Task to complete
Quote every line of the data below as it stands, omitting pictures.

start

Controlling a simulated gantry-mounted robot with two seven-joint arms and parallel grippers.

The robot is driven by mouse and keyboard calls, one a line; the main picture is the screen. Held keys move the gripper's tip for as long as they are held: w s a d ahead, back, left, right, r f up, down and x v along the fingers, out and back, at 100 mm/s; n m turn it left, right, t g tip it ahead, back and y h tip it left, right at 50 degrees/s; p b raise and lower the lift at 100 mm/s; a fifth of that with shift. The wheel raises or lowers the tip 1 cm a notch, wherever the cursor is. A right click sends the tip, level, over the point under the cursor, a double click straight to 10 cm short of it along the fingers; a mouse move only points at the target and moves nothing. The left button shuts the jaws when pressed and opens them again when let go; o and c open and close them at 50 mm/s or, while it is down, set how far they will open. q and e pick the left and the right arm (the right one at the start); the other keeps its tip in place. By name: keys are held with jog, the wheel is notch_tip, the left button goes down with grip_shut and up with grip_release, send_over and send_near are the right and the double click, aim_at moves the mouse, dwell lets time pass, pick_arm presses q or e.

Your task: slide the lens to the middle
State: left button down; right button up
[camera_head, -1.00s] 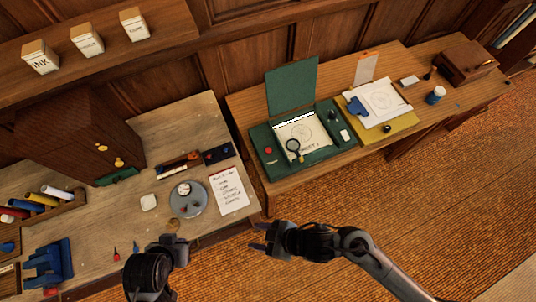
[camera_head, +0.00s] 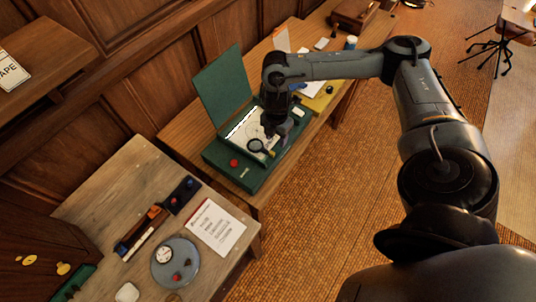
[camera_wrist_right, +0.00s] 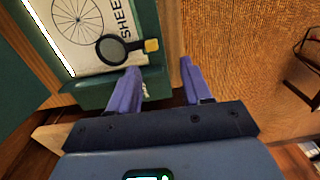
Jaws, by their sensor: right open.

end

Full solution
Controlling a simulated gantry-mounted robot with two seven-joint arms and parallel grippers.

The robot is driven by mouse and keyboard calls, one a line; the main picture is the screen. Held keys move the gripper's tip for as long as they are held: w s a d ahead, back, left, right, r f up, down and x v along the fingers, out and back, at 100 mm/s; n m turn it left, right, t g tip it ahead, back and y h tip it left, right at 50 degrees/s; p b raise and lower the lift at 100 mm/s; a fifth of that with shift. The wheel raises or lowers the tip 1 cm a notch, wherever the cursor is. A right click sends the tip, level, over the point under the cursor, a double click straight to 10 cm short of it along the fingers; a mouse move only points at the target and moves nothing. The left button shuts the jaws when pressed and opens them again when let go; o and c open and close them at 50 mm/s or, while it is down, set how far they will open. q and e pick the left and the right arm (the right one at the start); the other keeps its tip in place. By name: keys are held with jog, the wheel is notch_tip, the left button goes down with grip_shut and up with grip_release, send_over and send_near are the right and the double click, aim_at moves the mouse, dwell lets time pass, pick_arm presses q or e.

Your task: slide the lens to the middle
State: left button down; right button up
[camera_head, -1.00s] 
[camera_head, +0.00s] 
[camera_wrist_right, +0.00s] 
Jaws, by their sensor: right open.

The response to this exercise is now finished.